Give back a single number, the count of lines containing the word "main".

═══ Material provided ═══

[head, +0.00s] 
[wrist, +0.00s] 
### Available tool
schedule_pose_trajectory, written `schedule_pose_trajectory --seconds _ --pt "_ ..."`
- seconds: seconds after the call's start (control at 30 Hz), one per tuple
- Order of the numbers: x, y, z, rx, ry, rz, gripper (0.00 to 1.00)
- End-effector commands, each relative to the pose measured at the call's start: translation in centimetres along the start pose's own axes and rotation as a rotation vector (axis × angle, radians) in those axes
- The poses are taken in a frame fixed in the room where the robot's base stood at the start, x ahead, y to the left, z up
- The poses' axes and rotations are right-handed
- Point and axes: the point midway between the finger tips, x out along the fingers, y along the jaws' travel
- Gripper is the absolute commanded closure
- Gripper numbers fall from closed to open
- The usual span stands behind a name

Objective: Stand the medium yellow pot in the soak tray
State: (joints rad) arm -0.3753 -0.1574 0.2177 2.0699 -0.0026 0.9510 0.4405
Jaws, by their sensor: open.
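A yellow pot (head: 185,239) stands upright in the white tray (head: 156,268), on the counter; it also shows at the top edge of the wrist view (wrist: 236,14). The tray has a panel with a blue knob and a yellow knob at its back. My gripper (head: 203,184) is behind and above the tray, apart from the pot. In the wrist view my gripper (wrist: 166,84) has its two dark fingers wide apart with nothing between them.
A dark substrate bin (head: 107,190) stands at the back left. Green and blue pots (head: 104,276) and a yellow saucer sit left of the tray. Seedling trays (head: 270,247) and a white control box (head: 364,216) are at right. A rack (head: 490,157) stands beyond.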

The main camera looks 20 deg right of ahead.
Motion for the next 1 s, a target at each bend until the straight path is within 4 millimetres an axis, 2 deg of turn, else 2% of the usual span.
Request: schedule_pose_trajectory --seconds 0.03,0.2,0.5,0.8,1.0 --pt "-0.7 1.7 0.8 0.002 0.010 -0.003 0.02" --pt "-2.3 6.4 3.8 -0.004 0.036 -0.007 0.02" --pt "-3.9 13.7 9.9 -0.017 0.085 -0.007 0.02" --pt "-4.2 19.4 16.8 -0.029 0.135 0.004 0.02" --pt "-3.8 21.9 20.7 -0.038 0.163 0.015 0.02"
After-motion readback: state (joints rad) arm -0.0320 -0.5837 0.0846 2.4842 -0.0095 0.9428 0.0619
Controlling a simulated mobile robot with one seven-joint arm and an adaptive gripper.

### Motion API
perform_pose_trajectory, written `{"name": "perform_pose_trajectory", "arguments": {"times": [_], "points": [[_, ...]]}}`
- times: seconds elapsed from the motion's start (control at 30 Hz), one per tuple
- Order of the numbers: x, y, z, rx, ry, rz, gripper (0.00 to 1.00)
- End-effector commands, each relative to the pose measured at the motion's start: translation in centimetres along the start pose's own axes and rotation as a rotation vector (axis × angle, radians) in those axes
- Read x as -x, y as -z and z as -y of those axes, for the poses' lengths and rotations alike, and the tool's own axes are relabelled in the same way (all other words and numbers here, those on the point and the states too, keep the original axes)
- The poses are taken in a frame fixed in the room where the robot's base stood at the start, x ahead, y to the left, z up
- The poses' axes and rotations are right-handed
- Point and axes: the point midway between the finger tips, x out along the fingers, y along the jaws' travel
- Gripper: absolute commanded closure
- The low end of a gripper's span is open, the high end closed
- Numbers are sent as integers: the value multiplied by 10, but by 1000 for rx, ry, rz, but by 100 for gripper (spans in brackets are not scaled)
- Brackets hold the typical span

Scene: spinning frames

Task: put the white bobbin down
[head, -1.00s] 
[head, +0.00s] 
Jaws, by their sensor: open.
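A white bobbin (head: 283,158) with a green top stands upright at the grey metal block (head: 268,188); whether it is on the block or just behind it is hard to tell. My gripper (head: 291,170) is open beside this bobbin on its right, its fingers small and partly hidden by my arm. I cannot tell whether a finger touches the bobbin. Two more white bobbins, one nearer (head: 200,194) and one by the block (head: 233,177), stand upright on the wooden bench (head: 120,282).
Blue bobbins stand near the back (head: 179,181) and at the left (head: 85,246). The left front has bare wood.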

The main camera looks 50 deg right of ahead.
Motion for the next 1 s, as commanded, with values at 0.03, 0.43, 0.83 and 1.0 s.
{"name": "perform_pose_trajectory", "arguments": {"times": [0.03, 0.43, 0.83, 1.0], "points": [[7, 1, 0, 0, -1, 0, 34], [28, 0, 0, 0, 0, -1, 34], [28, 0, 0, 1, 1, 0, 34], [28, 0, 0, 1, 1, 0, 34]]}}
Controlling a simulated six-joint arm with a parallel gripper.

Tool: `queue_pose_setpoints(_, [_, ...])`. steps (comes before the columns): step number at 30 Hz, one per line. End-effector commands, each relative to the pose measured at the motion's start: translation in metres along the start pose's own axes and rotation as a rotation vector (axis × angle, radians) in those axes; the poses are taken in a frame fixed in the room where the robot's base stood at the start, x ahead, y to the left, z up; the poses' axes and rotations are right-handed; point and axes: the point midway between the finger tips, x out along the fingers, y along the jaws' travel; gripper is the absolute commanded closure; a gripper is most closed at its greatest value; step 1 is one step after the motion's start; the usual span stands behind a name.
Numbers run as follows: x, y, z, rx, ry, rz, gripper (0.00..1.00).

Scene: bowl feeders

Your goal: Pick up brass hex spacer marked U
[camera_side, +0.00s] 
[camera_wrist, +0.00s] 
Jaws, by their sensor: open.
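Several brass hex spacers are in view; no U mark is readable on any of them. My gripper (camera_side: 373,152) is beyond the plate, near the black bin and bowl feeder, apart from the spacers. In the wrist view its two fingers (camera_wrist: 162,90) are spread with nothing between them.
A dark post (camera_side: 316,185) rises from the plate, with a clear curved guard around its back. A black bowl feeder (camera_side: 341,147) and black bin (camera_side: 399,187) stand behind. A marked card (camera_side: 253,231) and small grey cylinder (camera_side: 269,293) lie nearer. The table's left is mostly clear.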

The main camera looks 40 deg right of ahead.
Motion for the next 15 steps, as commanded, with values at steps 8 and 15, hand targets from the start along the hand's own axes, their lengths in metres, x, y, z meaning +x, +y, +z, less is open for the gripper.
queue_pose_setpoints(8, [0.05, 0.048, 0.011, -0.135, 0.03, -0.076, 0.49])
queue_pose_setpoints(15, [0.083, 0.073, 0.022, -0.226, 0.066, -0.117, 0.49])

═══

_Response to the exercise_. 3